Of late the major players within the deathcore scene have been branching out somewhat and have been testing the water with more ambitious song writing that has had a mixed reception within the media and from fans alike, with Carnifex, Whitechapel and Suicide Silence all being at the helm of this new wave of experimentation and I have reviewed all their latest offerings and liked them all. So it is Australian aural thugs Thy Art Is Murder’s turn to reveal their fourth album now with the return of vocalist CJ McMahon who I must admit I am glad has returned because the band’s live shows that I saw without him were lacklustre to say the least.

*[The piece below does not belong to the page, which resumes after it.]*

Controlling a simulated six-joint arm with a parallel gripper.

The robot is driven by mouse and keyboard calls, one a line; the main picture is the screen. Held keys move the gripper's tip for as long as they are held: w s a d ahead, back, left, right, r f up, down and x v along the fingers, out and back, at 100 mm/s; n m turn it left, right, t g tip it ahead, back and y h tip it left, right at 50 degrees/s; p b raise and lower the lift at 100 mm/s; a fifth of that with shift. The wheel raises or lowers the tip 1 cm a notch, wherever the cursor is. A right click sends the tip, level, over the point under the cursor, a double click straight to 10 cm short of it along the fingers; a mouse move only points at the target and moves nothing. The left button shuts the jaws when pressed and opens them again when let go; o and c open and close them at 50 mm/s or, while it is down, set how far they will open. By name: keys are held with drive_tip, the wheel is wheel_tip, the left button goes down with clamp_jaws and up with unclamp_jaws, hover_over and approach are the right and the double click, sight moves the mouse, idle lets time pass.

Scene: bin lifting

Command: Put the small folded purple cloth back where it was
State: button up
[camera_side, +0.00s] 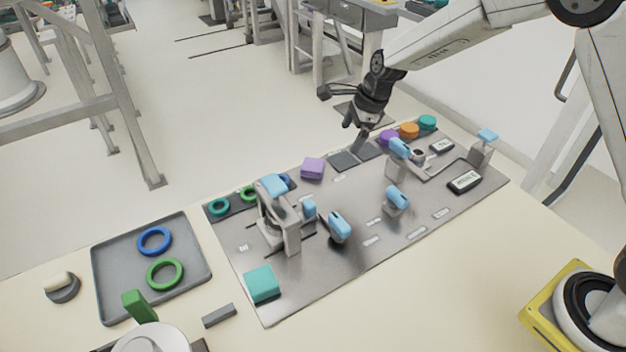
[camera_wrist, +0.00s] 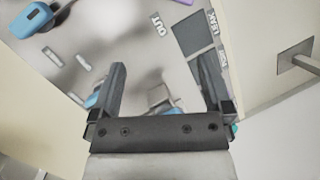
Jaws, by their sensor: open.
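The small folded purple cloth (camera_side: 313,168) lies flat on the metal work plate (camera_side: 335,255), near its back edge and left of two dark square pads (camera_side: 343,160). A purple edge (camera_wrist: 184,3), which looks like the cloth, shows at the top of the wrist view. My gripper (camera_side: 354,138) is over the back edge of the plate by the dark pads, right of the cloth and apart from it. In the wrist view my gripper (camera_wrist: 163,70) is open, its two fingers wide apart with nothing held between them.
Round purple, orange (camera_side: 409,130) and teal pieces stand in a row right of my gripper. Blue-topped fixtures (camera_side: 398,200) rise from the plate. A teal block (camera_side: 262,284) lies front left. A grey tray (camera_side: 103,282) holds blue and green rings. The plate's front middle is bare.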

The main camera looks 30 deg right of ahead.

Thy Art Is Murder were never about technicality, there are tons of deathcore bands that can compete with technical death metal bands in an Olympics styled event if there was one, no, they are about smashing your head in with as much power as they can both on album and live which they do with equal violence. The moment this album starts with a slam like riff on “Slaves Beyond Death” the intent is clear the album is going to beat you to a pulp as the double bass bulldozes into the song like a slobbering drunk. As ever the production is pristine, which is a going standard these days as the blast beat is punishingly effective as each snare hit sounds like a whip across your face. The first break down riff appears half way in, you didn’t think this album wasn’t going to have any did you, they are the bread and butter of the scene and absolutely essential, especially live when you have several hundred nutters in a pit pretending to be Bruce Lee.

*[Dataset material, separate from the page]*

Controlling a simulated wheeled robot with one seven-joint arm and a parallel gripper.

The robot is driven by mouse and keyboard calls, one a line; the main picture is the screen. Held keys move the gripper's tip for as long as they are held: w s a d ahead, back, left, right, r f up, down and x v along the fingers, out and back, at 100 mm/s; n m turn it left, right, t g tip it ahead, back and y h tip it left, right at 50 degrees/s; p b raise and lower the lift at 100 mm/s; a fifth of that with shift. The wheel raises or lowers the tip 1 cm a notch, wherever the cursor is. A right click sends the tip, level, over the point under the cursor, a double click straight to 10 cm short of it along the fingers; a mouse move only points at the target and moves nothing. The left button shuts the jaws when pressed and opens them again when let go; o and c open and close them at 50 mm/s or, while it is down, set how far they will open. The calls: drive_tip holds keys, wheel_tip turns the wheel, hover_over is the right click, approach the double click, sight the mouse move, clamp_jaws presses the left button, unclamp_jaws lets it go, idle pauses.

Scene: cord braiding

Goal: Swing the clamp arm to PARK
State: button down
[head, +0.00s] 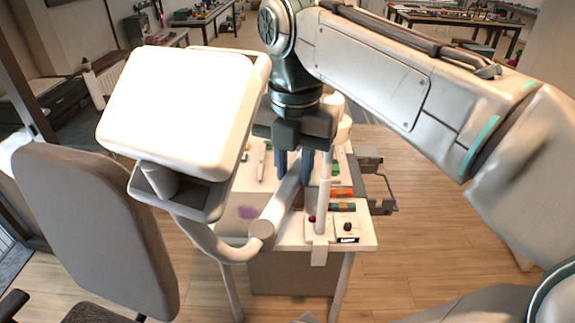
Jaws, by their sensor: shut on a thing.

As the album hits “The Son Of Misery” there is a slight twist as the song begins a little slower as you think uh-oh here comes the change, but no fuck that, the song slaps it aside and brandishes a short breakdown riff and gang chant vocal line and subsequent riff break which is excellent ready for the blast beat. The song has a hardcore vocal barrage, before dipping the song into death metal territory complete with a sweeping double bass salvo. That powerhouse approach continues with “Puppetmaster” as this song maintains the deathcore styling complete with the biggest breakdown riff of the album so far, as the vocals take on a myriad of guises as CJ hones the venom of the song perfectly, making the track and the album as a whole so much more hostile to listen to.

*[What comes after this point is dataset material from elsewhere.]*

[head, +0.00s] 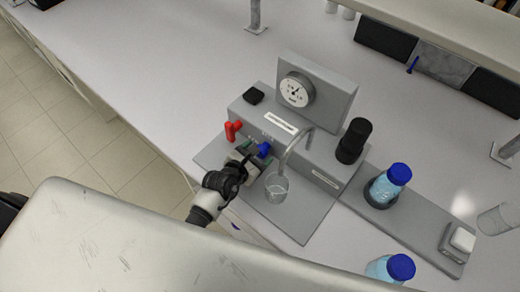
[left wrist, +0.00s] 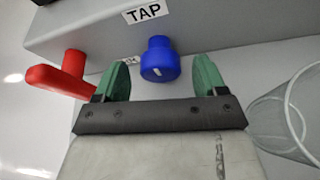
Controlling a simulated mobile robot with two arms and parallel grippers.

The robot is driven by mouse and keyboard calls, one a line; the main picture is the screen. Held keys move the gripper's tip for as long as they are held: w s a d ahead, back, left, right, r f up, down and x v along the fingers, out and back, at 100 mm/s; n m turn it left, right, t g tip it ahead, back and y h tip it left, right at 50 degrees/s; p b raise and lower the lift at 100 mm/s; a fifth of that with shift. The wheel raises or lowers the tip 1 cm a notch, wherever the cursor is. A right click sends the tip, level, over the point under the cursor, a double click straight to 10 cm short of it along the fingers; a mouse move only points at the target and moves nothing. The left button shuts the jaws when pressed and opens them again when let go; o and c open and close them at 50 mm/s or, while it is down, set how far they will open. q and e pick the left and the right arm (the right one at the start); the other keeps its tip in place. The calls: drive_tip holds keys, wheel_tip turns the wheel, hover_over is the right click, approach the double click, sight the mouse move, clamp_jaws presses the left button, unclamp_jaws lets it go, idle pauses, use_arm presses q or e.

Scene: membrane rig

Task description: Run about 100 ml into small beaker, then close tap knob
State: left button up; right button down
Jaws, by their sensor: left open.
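The blue tap knob (head: 264,149) sits on the front of the grey rig (head: 250,111). In the left wrist view the knob (left wrist: 159,60) is under a "TAP" label and shows a short white mark. My left gripper (head: 249,157) is open; its green fingertips (left wrist: 160,78) stand on either side of the knob, apart from it. The small beaker (head: 277,188) stands under the curved spout (head: 293,147) on the grey base. The beaker also shows at the right edge of the left wrist view (left wrist: 285,112). I cannot make out its liquid level. My right gripper is not in view.
A red lever (head: 232,130) is just left of the knob, close to my left gripper. A gauge (head: 297,90) stands behind. A black cylinder (head: 354,140), a blue-capped bottle (head: 388,185) and another bottle (head: 391,268) are to the right.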

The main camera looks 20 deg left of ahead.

“Dear Desolation” starts like a Deicide song, but with the added twist of a slam riff added and is extremely catchy as this tune has tons of different vocals. “Man Is The Enemy”, don’t we know it, as the song is prime time death core skull fracturing mayhem which has a great build up sequence catalysed by the maniacal vocal piece at the start. The wailing guitar hook adds menace as the song pauses momentarily before detonating into semi blasted pace and in some respects as the song evolves it is the most different on the album as it channels its energy via various avenues of guitar work even though the break down riff dominates at one point. I love the grating riff opening on “The Sin Of The Serpent” which has an eerie riff in the background as again the terrifying vocals take centre stage against that whiplashing snare assault. The moody start of “Fire In The Sky” is a red herring as that haunting guitar riff is supplanted by a rabid insatiable ultra-fast onslaught and is probably the fastest song on the album.
In some respects the second half of the album has some tenets of experimentation but they are limited to offering the listener some sound bites of twisted guitar hooks like the opening segue of “Into Chaos We Climb” without sending the song down a crevasse of experimentalism preferring to return it to the confines that the band knows and executes so damn well. Instead of finishing with some sort of weird closer the album again has a glimpse of something different but quickly harnesses what the band does well and deploys effectively but this time reveals a legion of death metal troops but the song does have a slower gloomy aura and gives the ending to the album a sad and despondent ethos, a reflection of album’s title maybe.
As their band may suggest if homicide daresay be a craft of the utmost mastery, then this fourth chapter contains ten lessons in perfecting that artistry.